Abstract

Often key to boosting photovoltages in photoelectrochemical and related solar-energy-conversion devices is the preferential slowing of rates of charge recombination-especially recombination at semiconductor/solution, semiconductor/polymer, or semiconductor/perovskite interfaces. In devices featuring TiO₂ as the semiconducting component, a common approach to slowing recombination is to install an ultrathin metal oxide barrier layer or trap-passivating layer atop the semiconductor, with the needed layer often being formed via atomic layer deposition (ALD). A particularly promising barrier layer material is Nb₂O₅. Its conduction-band-edge potential E_CB is low enough that charge injection from an adsorbed molecular, polymeric, or solid-state light absorber and into the semiconductor can still occur, but high enough that charge recombination is inhibited.

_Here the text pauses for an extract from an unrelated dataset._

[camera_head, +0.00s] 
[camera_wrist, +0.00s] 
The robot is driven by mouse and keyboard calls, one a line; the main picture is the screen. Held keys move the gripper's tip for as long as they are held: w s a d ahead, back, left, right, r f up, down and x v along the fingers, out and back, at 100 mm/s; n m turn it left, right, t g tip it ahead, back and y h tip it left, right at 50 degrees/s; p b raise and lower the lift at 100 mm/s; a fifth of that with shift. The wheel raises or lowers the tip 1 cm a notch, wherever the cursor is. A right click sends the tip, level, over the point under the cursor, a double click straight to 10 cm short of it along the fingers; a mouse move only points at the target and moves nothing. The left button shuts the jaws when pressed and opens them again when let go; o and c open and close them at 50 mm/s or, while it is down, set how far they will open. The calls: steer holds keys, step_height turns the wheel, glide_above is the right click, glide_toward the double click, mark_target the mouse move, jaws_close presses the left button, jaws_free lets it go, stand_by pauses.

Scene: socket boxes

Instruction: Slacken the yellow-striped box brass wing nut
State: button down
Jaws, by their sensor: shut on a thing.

While a few measurements of E_CB have been reported for conventionally synthesized, bulk Nb₂O₅, none have been described for ALD-fabricated versions. Here, we specifically determine the conduction-band-edge energy of ALD-fabricated Nb₂O₅ relative to that of TiO₂. We find that, while the value for ALD-Nb₂O₅ is indeed higher than that for TiO₂, the difference is less than anticipated based on measurements of conventionally synthesized Nb₂O₅ and is dependent on the thermal history of the material. The implications of the findings for optimization of competing interfacial rate processes, and therefore photovoltages, are briefly discussed.